Humans are remarkably robust at predicting full rigid-body and articulated poses in these challenging scenarios. However, most work in the human pose estimation literature has addressed relatively constrained settings. There has been a long line of work on generative pose models, where a pose is estimated by constructing a skeleton using templates or priors in a top-down manner [12, 16, 18, 19]. In contrast, discriminative methods directly identify individual body parts, labels, or positions and construct the skeleton in a bottom-up approach [14, 15, 51, 52, 54]. However, recent research in both classes primarily focus on frontal views with few occlusions despite the abundance of occlusion and partial-pose research in object detection [2–4, 7, 9, 22, 23, 32, 53, 61]. Even modern representation learning techniques address human pose estimation from frontal or side views [10, 17, 34, 41, 42, 59, 60]. While the above methods improve human pose estimation, they fail to address viewpoint variances.

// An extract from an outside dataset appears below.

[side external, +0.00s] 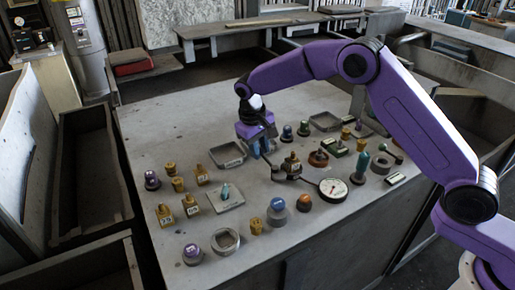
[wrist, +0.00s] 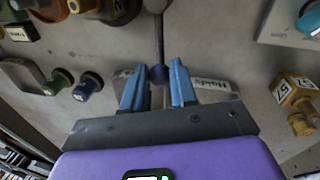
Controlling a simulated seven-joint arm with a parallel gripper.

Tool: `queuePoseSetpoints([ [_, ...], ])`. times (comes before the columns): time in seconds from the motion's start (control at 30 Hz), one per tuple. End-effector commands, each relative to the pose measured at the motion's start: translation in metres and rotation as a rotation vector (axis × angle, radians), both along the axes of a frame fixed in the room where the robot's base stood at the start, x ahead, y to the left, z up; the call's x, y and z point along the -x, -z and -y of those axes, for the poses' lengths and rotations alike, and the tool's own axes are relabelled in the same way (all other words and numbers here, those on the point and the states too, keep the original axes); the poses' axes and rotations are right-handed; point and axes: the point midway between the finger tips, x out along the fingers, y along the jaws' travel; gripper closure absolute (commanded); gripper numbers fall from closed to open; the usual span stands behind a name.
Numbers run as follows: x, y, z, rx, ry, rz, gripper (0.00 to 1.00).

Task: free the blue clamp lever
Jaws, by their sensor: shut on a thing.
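The blue clamp lever shows in the wrist view as a thin dark rod ending in a dark blue ball (wrist: 158,75). The ball sits between the two blue fingers of my gripper (wrist: 158,82), which is shut on it. The rod runs away from the ball toward the top of the picture. A plate with a partly hidden printed label (wrist: 212,87) lies behind the fingers. In the side view my gripper (side external: 262,150) is low over the middle of the table, and its fingers hide the ball.
A brass fitting (side external: 290,163) and a round dial gauge (side external: 333,188) stand close to the right of my gripper. A shallow grey tray (side external: 228,154) lies to its left. Several knobs and brass valves crowd the table (side external: 165,118); its back left is bare.

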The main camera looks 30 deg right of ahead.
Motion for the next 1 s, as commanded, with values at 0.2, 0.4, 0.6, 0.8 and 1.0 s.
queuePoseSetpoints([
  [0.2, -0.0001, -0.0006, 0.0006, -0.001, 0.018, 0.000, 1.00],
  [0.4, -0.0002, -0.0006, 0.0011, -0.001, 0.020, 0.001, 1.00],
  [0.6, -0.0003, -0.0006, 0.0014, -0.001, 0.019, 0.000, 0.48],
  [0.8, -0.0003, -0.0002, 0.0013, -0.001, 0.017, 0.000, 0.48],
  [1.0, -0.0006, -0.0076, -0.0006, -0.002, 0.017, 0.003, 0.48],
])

In this work we address the problem of viewpoint invariant pose estimation from single depth images. There are two challenges towards this goal. The first challenge is designing a model that is not only rich enough to reason about 3D spatial information but also robust to viewpoint changes. The model must understand both local and global human pose structure. That is, it must fuse techniques from local part-based discriminative models and global skeleton-driven generative models. Additionally, it must be able to reason about 3D volumes, geometric, and viewpoint transformations. The second challenge is that existing real-world depth datasets are often small in size, both in terms of number of frames and number of classes [20, 21]. As a result, the use of representation learning methods and viewpoint transfer techniques has been limited.

To address these challenges, our contributions are as follows: First, on the technical side, we embed local pose information into a learned, viewpoint invariant feature space. Furthermore, we extend the iterative error feedback model [10] to model higher-order temporal dependencies (Fig. 1). To handle occlusions, we formulate our model with a multi-task learning objective. Second, we introduce a new dataset of 100 K depth images with pixel-wise body part labels and 3D human joint locations. The dataset consists of extreme cases of viewpoint variance with front, top, and side views of people performing 15 actions with occluded body parts. We evaluate our model on an existing public dataset [21] and our newly collected dataset demonstrating state-of-the-art performance on viewpoint invariant pose estimation.

2 Related Work

RGB-Based Human Pose Estimation. Several methods have been proposed for human pose estimation, including edge-based histograms of the human-body [48] and silhouette contours [25]. More general techniques using pictorial structures [12, 16, 19] and deformable part models [18], continued to build appearance models for each local body part independently. Subsequently, higher-level part-based models were developed to capture more complex body part relationships and obtain more discriminative templates [14, 15, 51, 52, 54].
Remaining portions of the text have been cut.